*STATED TASK*
Everything from the first line of the data below through the line that contains "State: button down" should be written out exactly, please, and nothing more; the pictures stay out.

═══ RAW DATA ═══

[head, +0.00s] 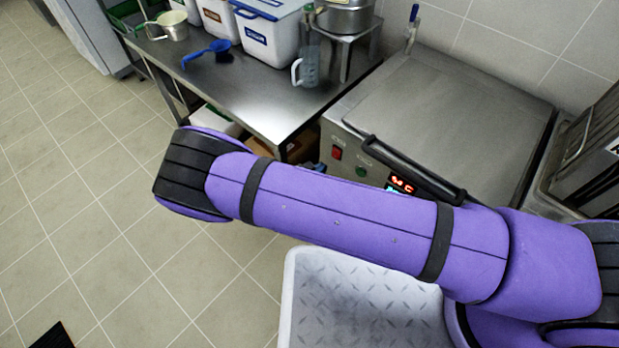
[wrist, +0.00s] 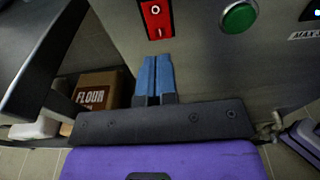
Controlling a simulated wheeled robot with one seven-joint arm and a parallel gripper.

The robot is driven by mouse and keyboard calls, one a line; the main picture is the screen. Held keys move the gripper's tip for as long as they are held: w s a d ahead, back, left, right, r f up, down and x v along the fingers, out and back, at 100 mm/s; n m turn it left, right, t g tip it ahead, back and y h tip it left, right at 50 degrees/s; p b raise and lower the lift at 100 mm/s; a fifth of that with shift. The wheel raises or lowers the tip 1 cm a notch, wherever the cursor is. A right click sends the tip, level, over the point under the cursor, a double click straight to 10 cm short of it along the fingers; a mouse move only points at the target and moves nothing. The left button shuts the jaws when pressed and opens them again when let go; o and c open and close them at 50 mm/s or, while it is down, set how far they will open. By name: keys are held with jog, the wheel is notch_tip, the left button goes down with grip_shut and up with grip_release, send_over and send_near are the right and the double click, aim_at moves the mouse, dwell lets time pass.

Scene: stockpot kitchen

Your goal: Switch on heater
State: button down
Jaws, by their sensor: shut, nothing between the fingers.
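The heater (head: 440,120) is a steel unit with a flat lid and a black bar handle, at the right in the head view. Its front panel has a red rocker switch (head: 337,153) and a green round button (head: 361,171). In the wrist view the red switch (wrist: 156,18), marked O and I, is at the top, with the green button (wrist: 238,17) to its right. My gripper (wrist: 155,60) is shut and empty, its blue fingertips just below the switch; I cannot tell whether they touch the panel. A red lit display (head: 402,184) is partly hidden by my arm.
A steel table (head: 250,95) with white tubs (head: 268,35), a blue scoop (head: 205,53) and a clear jug (head: 307,66) stands left of the heater.

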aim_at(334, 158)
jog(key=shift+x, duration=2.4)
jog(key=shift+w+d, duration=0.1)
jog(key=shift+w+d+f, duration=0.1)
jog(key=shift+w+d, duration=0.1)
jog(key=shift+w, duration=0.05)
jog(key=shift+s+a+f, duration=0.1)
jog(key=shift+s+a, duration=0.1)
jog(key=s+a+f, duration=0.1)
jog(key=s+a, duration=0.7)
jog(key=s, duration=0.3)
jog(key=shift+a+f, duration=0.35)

═══

*RESPONSE*
[head, +0.00s] 
[wrist, +0.00s] 
Controlling a simulated wheeled robot with one seven-joint arm and a parallel gripper.

The robot is driven by mouse and keyboard calls, one a line; the main picture is the screen. Held keys move the gripper's tip for as long as they are held: w s a d ahead, back, left, right, r f up, down and x v along the fingers, out and back, at 100 mm/s; n m turn it left, right, t g tip it ahead, back and y h tip it left, right at 50 degrees/s; p b raise and lower the lift at 100 mm/s; a fifth of that with shift. The wheel raises or lowers the tip 1 cm a notch, wherever the cursor is. A right click sends the tip, level, over the point under the cursor, a double click straight to 10 cm short of it along the fingers; a mouse move only points at the target and moves nothing. The left button shuts the jaws when pressed and opens them again when let go; o and c open and close them at 50 mm/s or, while it is down, set how far they will open. By name: keys are held with jog, the wheel is notch_tip, the left button goes down with grip_shut and up with grip_release, send_over and send_near are the right and the double click, aim_at moves the mouse, dwell lets time pass.

Scene: stockpot kitchen

Your goal: Switch on heater
State: button down

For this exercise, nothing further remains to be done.